In Terms of Environmental Impact
♦ Imagine a single server farm facility that is a sprawling 50-100 acres in area (amounting to more than 400,000 square meters). Now imagine an Internet-based corporation that has set up 8 or 9 such facilities all over the world. The first question that springs to the mind is, from where did they acquire this much land?
♦ Additionally, to be able to make use of natural resources like hydro electricity to power the facility without compromising costs, these server farms need to be located closer to large water bodies. Invariably, the land on which the site of such a server farm stands, is more often than not agricultural or forest land.
In Terms of Finances
♦ Let us attempt to estimate the tentative costs involved in running a single server farm, for say, an e-commerce website. Financial transactions are involved here, therefore, the network (read: website’s servers) can never be ‘down’. First we account for the cost of procuring a good 700,000 servers, their auxiliary hardware (including network switches/routers and devices that implement load sharing algorithms, not to mention the ethernet cabling for the whole facility). This will in itself be an exorbitant amount.
♦ We also need to account for the cost incurred because of bandwidth usage, and the cost of electricity to keep all the servers running, and delivering their maximum potential, in a 24×7 environment. Additionally, we must include the cost of maintaining the mandatory low temperature, in the absence of which the problem of overheating may be faced. The costs of keeping the back-up electricity generator running all this while must also not be forgotten.
♦ Assuming that the company is setting up a brand new facility from the first principles, we must also include the cost of the land, taxes payable to the government, and the entire cost of construction (which includes labor as well as material). This already takes our estimated figure to billions of dollars.
♦ Of course, the cost of creating the facility from scratch, as well as populating it with hardware are a one-time-only investment, however, the other factors will definitely draw in an annual bill of at least a million dollars for the company.
The Cloud Paradox
The “cloud” is the newest buzzword in the tech-o-sphere today. Alongside IT engineers and business analysts who cannot stop gushing about how it is the future of computing entirely, the average guy on the street proudly boasts that he now stores all his important files on his cloud drive.
The irony, though, is that the common man perceives cloud storage as a virtual, hardware-free location, where all his files will be securely stored (for which he pays a monthly or annual subscription fee), but this notion couldn’t be further from the truth. The data that you do not back-up in physical media (CDs, USB drives, removable hard disk drives, memory SD cards, and the like) at home, opting for “cloud storage”, actually gets stored in the servers of a data center, which is nothing but a server farm.

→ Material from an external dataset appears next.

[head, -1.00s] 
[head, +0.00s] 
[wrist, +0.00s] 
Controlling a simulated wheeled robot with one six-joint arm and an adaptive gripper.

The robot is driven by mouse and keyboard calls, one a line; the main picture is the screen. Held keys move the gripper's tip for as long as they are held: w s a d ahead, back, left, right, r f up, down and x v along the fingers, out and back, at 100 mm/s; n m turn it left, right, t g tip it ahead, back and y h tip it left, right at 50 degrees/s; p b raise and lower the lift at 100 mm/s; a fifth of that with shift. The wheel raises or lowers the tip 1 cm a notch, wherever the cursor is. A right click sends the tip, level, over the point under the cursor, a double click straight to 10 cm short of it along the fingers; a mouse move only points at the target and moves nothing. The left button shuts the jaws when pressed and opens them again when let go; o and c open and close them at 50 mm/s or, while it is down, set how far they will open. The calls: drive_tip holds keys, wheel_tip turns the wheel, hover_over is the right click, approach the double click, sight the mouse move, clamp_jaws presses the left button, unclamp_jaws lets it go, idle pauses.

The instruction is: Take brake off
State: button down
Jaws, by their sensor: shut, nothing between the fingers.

The Internet is growing at a phenomenal pace every second. Any data under the sun, from the username and password you select for an account of a random ‘singles’ website (along with, of course, all the additional personal data provided to build a profile, including your photograph), to the back-up of your music collection you decide to stash away in some cloud drive, right down to the fragments of information collected by e-commerce websites about their clients’ preferences via tracking cookies, all of it is stored on physical servers, located in server farm facilities. And do not forget, all these websites have a reputation to maintain, and hence they maintain multiple copies of every bit of data they receive, on back-up servers, lest it becomes inaccessible to clients.
Did you know that to so much as send an email to the account of a person sitting right next to you, the data you sent may have to travel across a whole continent, all the way to the company’s server and back? Since people often do not delete old email, especially those with attachments (and why should they, when they are offered Gigabytes of free inbox “space”), all the email messages of countless internet users across the planet, are currently stored on the email company’s servers, in enormous server farms, located in some obscure corner of the world.

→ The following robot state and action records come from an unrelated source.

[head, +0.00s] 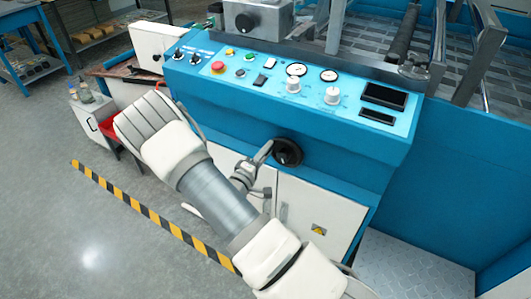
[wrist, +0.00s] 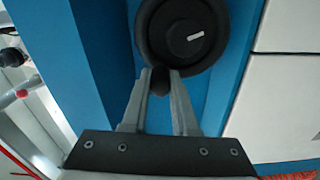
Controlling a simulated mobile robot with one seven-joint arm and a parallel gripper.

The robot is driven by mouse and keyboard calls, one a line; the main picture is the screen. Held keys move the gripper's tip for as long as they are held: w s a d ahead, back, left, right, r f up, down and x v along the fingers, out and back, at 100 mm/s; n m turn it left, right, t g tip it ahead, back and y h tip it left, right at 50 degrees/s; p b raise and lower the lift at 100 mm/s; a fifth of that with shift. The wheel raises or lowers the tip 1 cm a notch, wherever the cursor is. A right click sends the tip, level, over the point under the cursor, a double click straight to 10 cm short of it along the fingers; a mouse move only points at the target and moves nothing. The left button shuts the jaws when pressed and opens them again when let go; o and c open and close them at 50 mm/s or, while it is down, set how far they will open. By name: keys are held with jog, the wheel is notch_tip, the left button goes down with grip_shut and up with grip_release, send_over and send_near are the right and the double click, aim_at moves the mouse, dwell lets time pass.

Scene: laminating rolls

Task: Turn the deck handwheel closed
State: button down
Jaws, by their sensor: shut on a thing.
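The black deck handwheel (head: 288,152) is on the blue front of the machine, below the control panel. In the wrist view the handwheel (wrist: 180,30) fills the top middle, its upper edge cut off, with a short white mark on its face. My gripper (head: 265,152) reaches it from the left in the head view. In the wrist view my gripper (wrist: 160,76) has both fingers on a small dark knob (wrist: 160,86) at the wheel's lower rim. The fingers are shut on this knob, which they partly hide.
The blue control panel (head: 262,92), with a red button (head: 218,67), dials and gauges, juts out above the wheel. White cabinet doors (head: 310,215) are below it. A yellow-black floor stripe (head: 150,215) runs past on the left. Open grey floor (head: 60,240) lies beyond it.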

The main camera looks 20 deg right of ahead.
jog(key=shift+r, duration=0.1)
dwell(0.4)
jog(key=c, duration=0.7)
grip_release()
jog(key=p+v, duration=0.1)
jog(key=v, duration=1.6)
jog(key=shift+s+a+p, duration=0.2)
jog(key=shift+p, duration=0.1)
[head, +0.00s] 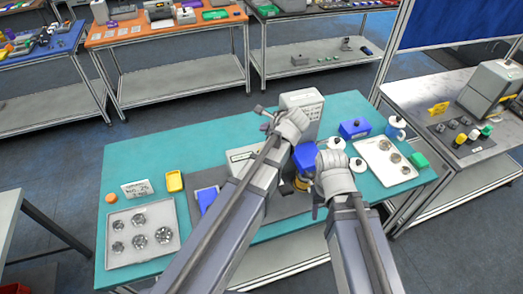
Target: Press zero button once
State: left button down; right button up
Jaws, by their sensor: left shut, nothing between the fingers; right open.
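A pale grey box-like device (303,101) stands at the back middle of the teal table, with small print on its front. A second pale device (238,154) with a label sits to its left, partly hidden by my left arm. I cannot make out a zero button on either. My left gripper (265,112) is shut and empty, in front of the back device in the picture; whether it touches it I cannot tell. My right gripper (317,203) is open, low and right of centre, beside a blue object (305,157) with a yellowish part below.
The teal table (140,163) holds a metal tray with round parts (142,235), a yellow tray (174,181), a label card (135,189), an orange disc (112,198), a blue box (354,128) and a white tray (385,160). The back left of the table is free.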

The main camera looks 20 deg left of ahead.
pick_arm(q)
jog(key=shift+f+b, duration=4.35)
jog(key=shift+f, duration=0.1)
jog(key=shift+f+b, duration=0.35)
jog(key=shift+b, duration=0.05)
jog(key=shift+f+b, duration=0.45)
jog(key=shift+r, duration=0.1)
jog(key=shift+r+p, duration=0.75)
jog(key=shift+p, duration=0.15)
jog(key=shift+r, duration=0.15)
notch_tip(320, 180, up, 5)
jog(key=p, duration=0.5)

The perception towards the facilities available to us today that may have been unimaginable less than two decades ago (super-fast Internet, cloud storage, instant search results, money transfer in a matter of seconds), has transitioned from viewing them as a luxury, to believing that they are a necessity, or a fundamental right. Because of this, we cannot move backwards; we cannot undo the technological boom that this Internet age has heralded, making our lives so much more comfortable.

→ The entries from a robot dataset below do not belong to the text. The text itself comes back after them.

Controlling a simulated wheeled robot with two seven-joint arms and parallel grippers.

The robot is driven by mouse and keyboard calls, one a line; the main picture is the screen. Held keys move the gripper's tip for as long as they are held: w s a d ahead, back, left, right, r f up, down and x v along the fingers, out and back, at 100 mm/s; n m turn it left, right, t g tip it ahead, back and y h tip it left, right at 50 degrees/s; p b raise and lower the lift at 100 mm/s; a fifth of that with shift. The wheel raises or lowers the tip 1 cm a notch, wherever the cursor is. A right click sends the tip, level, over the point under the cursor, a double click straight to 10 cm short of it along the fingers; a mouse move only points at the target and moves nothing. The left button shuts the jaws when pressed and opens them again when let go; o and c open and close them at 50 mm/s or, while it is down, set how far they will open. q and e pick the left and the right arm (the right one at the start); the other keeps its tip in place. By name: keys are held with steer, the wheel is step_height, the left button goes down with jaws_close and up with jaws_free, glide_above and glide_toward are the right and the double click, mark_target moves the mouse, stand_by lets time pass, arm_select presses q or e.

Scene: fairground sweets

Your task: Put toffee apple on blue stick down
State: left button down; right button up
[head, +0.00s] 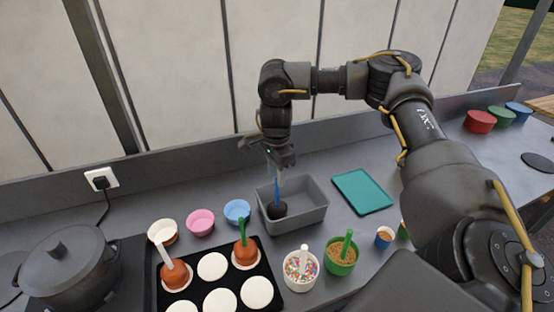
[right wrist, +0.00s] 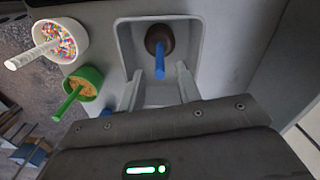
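The dark brown toffee apple (head: 277,211) with the blue stick (head: 278,187) sits in the grey bin (head: 313,216), toward its left side, stick up. In the right wrist view, the apple (right wrist: 160,38) rests in the bin (right wrist: 126,42) and its blue stick (right wrist: 160,66) points toward the gripper. My right gripper (head: 275,166) is just above the stick. Its fingers (right wrist: 160,78) are spread apart, with the stick's top end between them and a gap visible on both sides. My left gripper is not in view.
A black tray (head: 233,288) at front left holds white discs and two toffee apples. Sprinkle (head: 300,268) and crumb (head: 341,254) cups stand before the bin. Small bowls (head: 201,222) and a pot (head: 68,262) are left. A teal board (head: 363,192) lies right of the bin.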

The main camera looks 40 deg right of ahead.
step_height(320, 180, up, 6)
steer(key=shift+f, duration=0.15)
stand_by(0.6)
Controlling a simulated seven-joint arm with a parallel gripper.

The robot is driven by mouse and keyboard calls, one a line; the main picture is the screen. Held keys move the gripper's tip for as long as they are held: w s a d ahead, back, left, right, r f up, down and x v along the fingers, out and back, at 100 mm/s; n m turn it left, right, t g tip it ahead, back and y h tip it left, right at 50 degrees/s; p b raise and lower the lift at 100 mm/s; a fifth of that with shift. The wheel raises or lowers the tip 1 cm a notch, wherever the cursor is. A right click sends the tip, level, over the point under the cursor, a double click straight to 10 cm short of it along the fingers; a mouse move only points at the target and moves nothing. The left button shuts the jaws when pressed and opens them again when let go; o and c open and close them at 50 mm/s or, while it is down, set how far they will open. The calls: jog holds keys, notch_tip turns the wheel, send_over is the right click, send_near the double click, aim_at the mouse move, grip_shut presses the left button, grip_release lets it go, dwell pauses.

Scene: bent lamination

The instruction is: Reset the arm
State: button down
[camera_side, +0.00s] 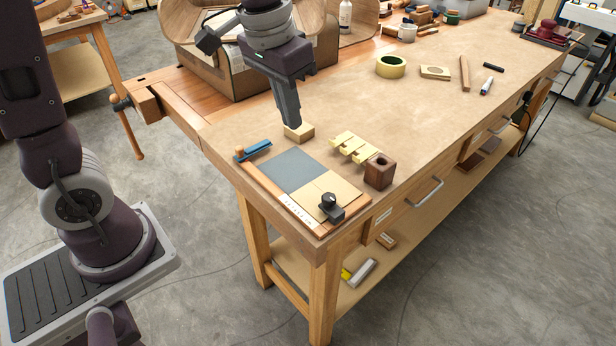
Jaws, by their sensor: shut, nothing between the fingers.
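My gripper (291,122) points down over the near left part of the workbench (350,110). Its fingers are together, with nothing visible between them. A small pale wooden block (299,133) lies right by the fingertips; I cannot tell whether they touch it. My arm comes in from above, and its upper links are cut off by the top of the picture.
Near the fingertips are a grey mat (291,170), a blue-handled tool (258,149), pale yellow notched pieces (353,147), a dark wooden block (380,170) and a black knob clamp (331,206). A large curved wooden form (215,50) stands behind.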

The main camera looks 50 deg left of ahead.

However, at the same time, we must stop and think. We must not get swayed by the glitter of the “cloud”, and make ourselves aware of stark realities. Otherwise, we will only be causing harm to our planet, our one and only source of sustenance.
Server Virtualization – The Light at the End of the Tunnel?
The more one delves into the cloud paradox, the more clear it becomes that there needs to be a solution to this problem, that does not compromise how accustomed we are to certain privileges that come with living in this era of technology, but at the same time is viable enough to perform some serious damage control. Server virtualization may hold all the answers.
In simple words, server virtualization is a technique born out of combining hardware and software engineering, where Virtual Machines (VMs) are created on a single system, to enable it to perform with the capability of multiple machines. A VM is capable of running more than one OS at a single time, as opposed to having different computers on which different OSs would run. Thus, it implements hardware sharing.
Virtualization has many benefits. Apart from achieving a server consolidation ratio of 10:1, it drastically improves the whole load balancing mechanism, improving overall server utilization. A better algorithm also results in better fault recovery, and improvement in efficiency altogether. All issues that can arise due to hardware issues, for example, the corruption of a memory device, are eliminated when server virtualization is implemented, which means that this arrangement is much more reliable.
They say that server virtualization could be the guiding light for the future, and it may help to mitigate the impending damage that raising innumerable server farms overnight to meet the demand of the Internet could do to the environment. Many companies have already started implementing techniques of server virtualization, at least partially, so as to take steps towards reducing their green footprint.
However, only time will tell if server virtualization will prove to be a sustainable solution to the negative impact of server farms.
We hope that with our little write-up, we were able to enlighten you about the merits and demerits of server farms.